A dungbie is popularly thought to refer to a pirate's "rear end." Bum. Bottom. Buttocks. Derriere. Rump. Behind. Fanny. Keister.

You get the picture.

scallywag

A scallywag (or scalawag) is an insult for any pirate deemed a "rascal."

Son of a biscuit-eater is "a son of solider or sailor," with that biscuit-eater sounding an awful lot like it's replacing a coarser word.

blackjack

Blackjacks (also called bombards) are large drinking cups, originally made out of leather and stiffened with tar.

Cheers.

grog & bumbo

What good is a blackjack if it's empty? Pirates certainly know how to take advantage of a good drink. Back in the day, grog was a mix of water and rum. It's the source of groggy.

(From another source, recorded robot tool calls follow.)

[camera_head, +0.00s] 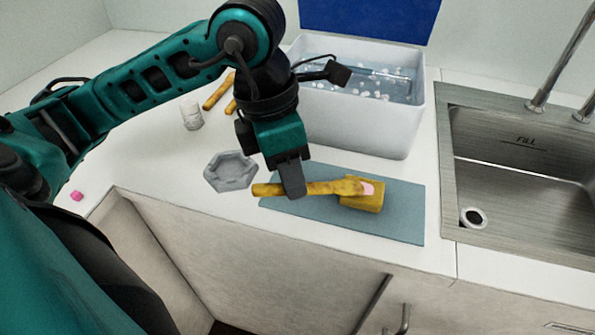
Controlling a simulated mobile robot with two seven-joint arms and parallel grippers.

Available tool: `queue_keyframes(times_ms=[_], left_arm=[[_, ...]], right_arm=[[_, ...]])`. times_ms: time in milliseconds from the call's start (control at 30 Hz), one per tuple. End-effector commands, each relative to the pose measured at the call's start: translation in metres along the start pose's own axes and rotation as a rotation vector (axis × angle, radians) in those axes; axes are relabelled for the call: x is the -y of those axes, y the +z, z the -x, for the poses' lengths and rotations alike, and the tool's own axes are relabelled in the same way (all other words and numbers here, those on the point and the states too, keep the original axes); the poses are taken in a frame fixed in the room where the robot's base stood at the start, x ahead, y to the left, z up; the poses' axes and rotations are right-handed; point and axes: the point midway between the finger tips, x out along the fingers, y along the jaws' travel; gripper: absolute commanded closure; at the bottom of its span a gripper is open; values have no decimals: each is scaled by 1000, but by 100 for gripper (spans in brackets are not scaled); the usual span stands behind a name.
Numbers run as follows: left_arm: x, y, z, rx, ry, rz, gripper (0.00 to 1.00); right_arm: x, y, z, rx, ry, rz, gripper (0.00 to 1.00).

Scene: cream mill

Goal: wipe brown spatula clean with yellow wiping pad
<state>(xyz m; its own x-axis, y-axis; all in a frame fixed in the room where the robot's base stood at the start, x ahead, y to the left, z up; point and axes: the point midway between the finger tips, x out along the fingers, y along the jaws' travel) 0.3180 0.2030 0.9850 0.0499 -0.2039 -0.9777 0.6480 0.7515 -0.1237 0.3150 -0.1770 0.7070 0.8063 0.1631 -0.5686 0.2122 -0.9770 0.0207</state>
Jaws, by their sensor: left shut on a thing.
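The brown spatula (325,188) is held level by my left gripper (292,189), which is shut on its handle. Its head, at the right end, carries a pink smear (367,188). The yellow wiping pad (361,204) is a small block on the blue-grey mat (405,222). The spatula's head lies over the top of the pad and appears to touch it. The gripper hides a short part of the handle. My right gripper is not in view.
A grey hexagonal dish (230,172) stands left of the mat. A white tub (365,125) of bubbly water is behind it. A small clear glass (191,116) and yellow-brown sticks (217,92) are further back. The steel sink (520,190) is at the right.

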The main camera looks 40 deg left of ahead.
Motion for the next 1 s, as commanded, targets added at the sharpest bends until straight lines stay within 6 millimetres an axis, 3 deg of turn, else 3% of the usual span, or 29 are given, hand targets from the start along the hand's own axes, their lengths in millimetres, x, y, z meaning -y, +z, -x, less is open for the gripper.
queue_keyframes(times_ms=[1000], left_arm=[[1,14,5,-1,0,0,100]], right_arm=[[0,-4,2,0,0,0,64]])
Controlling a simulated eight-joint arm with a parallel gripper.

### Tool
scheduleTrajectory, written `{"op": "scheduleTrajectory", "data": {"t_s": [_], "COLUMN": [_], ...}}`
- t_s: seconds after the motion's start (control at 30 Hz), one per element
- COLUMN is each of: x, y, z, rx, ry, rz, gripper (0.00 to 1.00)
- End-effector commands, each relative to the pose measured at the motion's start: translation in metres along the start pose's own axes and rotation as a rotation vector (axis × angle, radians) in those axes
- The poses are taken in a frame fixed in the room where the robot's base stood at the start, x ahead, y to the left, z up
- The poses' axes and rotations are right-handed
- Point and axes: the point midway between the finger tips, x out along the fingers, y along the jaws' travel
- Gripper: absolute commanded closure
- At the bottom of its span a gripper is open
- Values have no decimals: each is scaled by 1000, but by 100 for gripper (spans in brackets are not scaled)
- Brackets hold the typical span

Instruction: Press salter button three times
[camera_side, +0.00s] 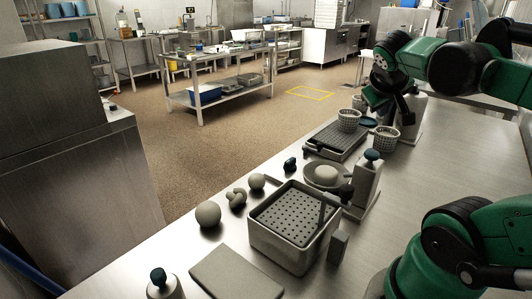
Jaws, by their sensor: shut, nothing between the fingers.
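My gripper (380,108) is at the upper right, at the end of the green arm, above the far end of the steel counter. It is small and dark here; its fingers are shut and hold nothing. A pale grey upright device (410,112) stands right beside or behind it, partly hidden by the gripper. I cannot tell whether they touch. A second grey device with a teal knob on top (372,156) stands nearer, beside a round dish. I cannot tell which device is the salter, and no button is clearly readable under the gripper.
Two perforated baskets (348,121) (386,139) stand near a dark ridged tray (337,139). Nearer are a dish with a pale ball (326,173), a large box with a perforated insert (256,240), several round lumps (208,213), a flat slab (236,273) and a teal-knobbed container (160,284).

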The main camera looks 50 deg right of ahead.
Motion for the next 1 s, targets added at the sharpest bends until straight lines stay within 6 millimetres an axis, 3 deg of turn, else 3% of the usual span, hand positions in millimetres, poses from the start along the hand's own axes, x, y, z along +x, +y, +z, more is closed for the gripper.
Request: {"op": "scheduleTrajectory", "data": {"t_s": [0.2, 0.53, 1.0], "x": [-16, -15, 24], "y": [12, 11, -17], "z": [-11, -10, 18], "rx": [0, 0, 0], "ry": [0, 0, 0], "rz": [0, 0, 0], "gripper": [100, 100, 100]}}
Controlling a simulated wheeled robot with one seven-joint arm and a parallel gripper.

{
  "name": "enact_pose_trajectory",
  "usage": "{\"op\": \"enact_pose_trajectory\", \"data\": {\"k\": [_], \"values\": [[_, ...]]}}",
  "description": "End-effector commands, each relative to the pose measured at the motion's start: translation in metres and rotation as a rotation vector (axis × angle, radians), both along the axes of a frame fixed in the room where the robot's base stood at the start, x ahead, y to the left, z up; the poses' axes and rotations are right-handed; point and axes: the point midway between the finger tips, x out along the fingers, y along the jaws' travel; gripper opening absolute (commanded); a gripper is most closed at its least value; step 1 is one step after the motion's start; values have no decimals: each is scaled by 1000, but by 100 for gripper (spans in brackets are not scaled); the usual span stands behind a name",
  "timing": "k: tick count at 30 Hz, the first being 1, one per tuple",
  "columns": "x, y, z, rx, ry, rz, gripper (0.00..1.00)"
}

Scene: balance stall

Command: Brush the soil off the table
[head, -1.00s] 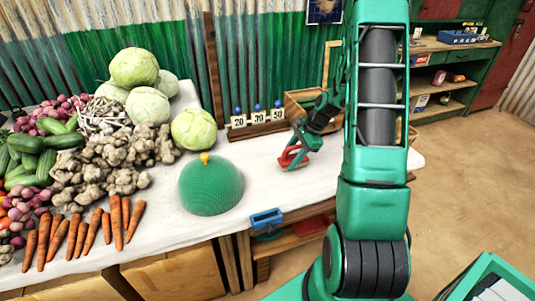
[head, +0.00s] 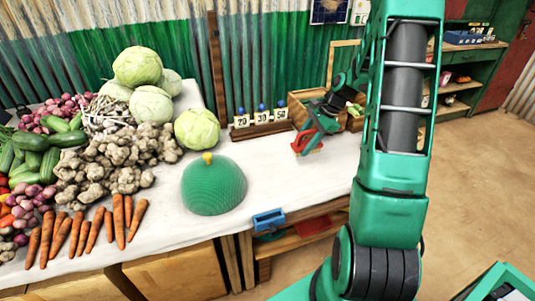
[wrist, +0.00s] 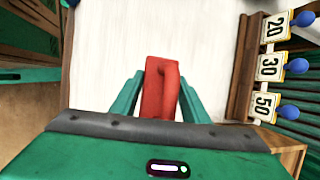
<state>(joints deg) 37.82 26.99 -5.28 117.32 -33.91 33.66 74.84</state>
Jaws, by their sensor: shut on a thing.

It's name comes from Old Grog, alluding to his grogram cloak, the nickname of Edward Vernon (d. 1757), the British admiral who in 1740 ordered the alcohol mixture to be served, instead of pure spirits, to sailors.

Bumbo is version of grog, containing a little sugar and nutmeg.

salmagundi

A fancy meal of salmagundi might be served when celebrating a successful plunder: chopped meats (whatever was handy), anchovies, onions, oil—and cackle fruit ("chicken eggs" in pirate-speak).

It's a great word for "any mixture or miscellany."

Davy Jones’s Locker

Finally, every pirate has to know about Davy Jones’s Locker. This is a term for the "ocean's bottom," especially when regarded as the grave for all who perish at sea.

So, avast, ye fearless sailors, heed these words before the grog might settle in, and watch for a slip of the hempen halter should you misbehave!